L’Ours d’Homme, L’Homme-dans-l’Arbre, le Plus-qu’Homme... autant de noms qui lui sont donnés, avant qu’il n’apprenne sa réelle identité : Sisyphe, l’homme qui a voulu se jouer des dieux et qui a été condamné à ne jamais connaître le repos éternel.
Véritable colosse qui attire l’attention, surtout avec la pièce sertie dans son orbite gauche, il revient à chaque fois sur terre en pleine bataille. Il a beau tenter d’échapper à son sort, il est à chaque fois rattrapé par la violence pour être mieux rejeté sur les bords du Léthé où Charon lui refuse le passage.

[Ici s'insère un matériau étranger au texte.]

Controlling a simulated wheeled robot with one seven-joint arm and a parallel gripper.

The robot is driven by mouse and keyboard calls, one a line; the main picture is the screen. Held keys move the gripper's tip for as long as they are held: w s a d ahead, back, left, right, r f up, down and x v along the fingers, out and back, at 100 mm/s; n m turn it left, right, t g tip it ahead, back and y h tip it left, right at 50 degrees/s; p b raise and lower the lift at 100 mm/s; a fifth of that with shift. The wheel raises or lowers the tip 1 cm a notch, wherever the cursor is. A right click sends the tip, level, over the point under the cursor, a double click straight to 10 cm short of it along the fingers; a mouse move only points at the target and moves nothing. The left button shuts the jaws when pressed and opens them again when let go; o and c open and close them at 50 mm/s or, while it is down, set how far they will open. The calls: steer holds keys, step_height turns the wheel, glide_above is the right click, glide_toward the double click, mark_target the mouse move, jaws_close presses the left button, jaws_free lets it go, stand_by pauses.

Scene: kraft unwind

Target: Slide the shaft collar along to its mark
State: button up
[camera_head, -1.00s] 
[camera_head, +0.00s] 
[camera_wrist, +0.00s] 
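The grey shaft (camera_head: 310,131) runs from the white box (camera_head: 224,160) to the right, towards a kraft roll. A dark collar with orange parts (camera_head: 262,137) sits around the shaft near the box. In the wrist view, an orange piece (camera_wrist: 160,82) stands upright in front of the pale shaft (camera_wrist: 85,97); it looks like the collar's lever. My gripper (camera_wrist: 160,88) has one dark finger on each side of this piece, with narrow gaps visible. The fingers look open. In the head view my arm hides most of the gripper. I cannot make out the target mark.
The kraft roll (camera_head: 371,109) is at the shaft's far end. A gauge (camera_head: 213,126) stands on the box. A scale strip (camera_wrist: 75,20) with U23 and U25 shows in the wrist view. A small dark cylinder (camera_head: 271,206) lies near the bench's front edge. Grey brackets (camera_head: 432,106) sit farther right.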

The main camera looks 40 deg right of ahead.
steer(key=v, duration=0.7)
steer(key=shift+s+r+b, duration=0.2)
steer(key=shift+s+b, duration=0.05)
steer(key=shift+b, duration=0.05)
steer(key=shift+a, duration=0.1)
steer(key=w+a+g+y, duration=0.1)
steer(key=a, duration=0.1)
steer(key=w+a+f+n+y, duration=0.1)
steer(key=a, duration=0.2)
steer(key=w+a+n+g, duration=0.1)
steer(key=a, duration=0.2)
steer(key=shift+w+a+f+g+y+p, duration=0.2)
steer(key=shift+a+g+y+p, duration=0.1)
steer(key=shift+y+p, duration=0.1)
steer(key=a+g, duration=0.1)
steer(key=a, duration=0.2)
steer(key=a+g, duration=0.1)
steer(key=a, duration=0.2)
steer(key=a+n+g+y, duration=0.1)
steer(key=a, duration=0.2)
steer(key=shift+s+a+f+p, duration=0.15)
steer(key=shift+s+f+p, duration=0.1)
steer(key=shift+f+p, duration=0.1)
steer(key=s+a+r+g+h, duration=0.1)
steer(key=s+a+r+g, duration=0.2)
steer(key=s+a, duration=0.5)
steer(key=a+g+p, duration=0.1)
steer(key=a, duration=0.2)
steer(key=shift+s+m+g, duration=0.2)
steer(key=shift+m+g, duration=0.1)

Après plusieurs ouvrages parus chez de petits éditeurs, Franck Ferric atteint en quelque sorte la consécration avec cette publication chez Lunes d’encre. Autant dire que « Trois oboles pour Charon » n’en est que plus scruté sous tous les angles, car les auteurs français sont pour le moins rares dans cette collection.
Sans être un quelconque spécialiste de la mythologie grecque, Franck Ferric me semble avoir pris bien des libertés avec le personnage de Sisyphe, connu pour avoir été condamné à pousser un rocher jusqu’au sommet d’une montagne. Tâche impossible qu’il n’arrive bien sûr pas à accomplir et qu’il reprend sans cesse.
Quant à son aspect, Franck Ferric l’a choisi suffisamment hors normes pour qu’il se fasse remarquer partout où il passe. C’est un géant et la pièce en lieu et place de son œil gauche marque les esprits. Dommage que l’illustrateur de couverture se soit trompé et qu’il insiste trop sur le pistolet.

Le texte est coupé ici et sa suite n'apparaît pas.